Data block:
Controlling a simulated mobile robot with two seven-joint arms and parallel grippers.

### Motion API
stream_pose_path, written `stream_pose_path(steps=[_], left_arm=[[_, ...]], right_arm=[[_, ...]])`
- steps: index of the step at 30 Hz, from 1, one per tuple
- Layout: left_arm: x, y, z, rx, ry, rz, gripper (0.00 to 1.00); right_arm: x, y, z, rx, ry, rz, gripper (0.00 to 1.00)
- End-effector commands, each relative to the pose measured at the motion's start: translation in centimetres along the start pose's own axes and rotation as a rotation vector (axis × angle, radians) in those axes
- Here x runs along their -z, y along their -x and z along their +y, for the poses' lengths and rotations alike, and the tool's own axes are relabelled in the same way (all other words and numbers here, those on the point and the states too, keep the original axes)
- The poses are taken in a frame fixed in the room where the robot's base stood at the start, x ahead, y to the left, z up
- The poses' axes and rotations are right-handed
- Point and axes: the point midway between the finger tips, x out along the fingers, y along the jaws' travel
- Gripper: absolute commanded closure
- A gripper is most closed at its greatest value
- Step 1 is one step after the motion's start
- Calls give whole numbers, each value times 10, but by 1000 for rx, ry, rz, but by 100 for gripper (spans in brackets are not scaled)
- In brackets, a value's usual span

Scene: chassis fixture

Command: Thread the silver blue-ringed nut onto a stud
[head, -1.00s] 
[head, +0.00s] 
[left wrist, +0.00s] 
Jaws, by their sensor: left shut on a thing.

Goal of the exercise:
Each line of the listing should be copied exactly.

Solution to this exercise:
Controlling a simulated mobile robot with two seven-joint arms and parallel grippers.

### Motion API
stream_pose_path, written `stream_pose_path(steps=[_], left_arm=[[_, ...]], right_arm=[[_, ...]])`
- steps: index of the step at 30 Hz, from 1, one per tuple
- Layout: left_arm: x, y, z, rx, ry, rz, gripper (0.00 to 1.00); right_arm: x, y, z, rx, ry, rz, gripper (0.00 to 1.00)
- End-effector commands, each relative to the pose measured at the motion's start: translation in centimetres along the start pose's own axes and rotation as a rotation vector (axis × angle, radians) in those axes
- Here x runs along their -z, y along their -x and z along their +y, for the poses' lengths and rotations alike, and the tool's own axes are relabelled in the same way (all other words and numbers here, those on the point and the states too, keep the original axes)
- The poses are taken in a frame fixed in the room where the robot's base stood at the start, x ahead, y to the left, z up
- The poses' axes and rotations are right-handed
- Point and axes: the point midway between the finger tips, x out along the fingers, y along the jaws' travel
- Gripper: absolute commanded closure
- A gripper is most closed at its greatest value
- Step 1 is one step after the motion's start
- Calls give whole numbers, each value times 10, but by 1000 for rx, ry, rz, but by 100 for gripper (spans in brackets are not scaled)
- In brackets, a value's usual span

Scene: chassis fixture

Command: Thread the silver blue-ringed nut onto a stud
[head, -1.00s] 
[head, +0.00s] 
[left wrist, +0.00s] 
Jaws, by their sensor: left shut on a thing.

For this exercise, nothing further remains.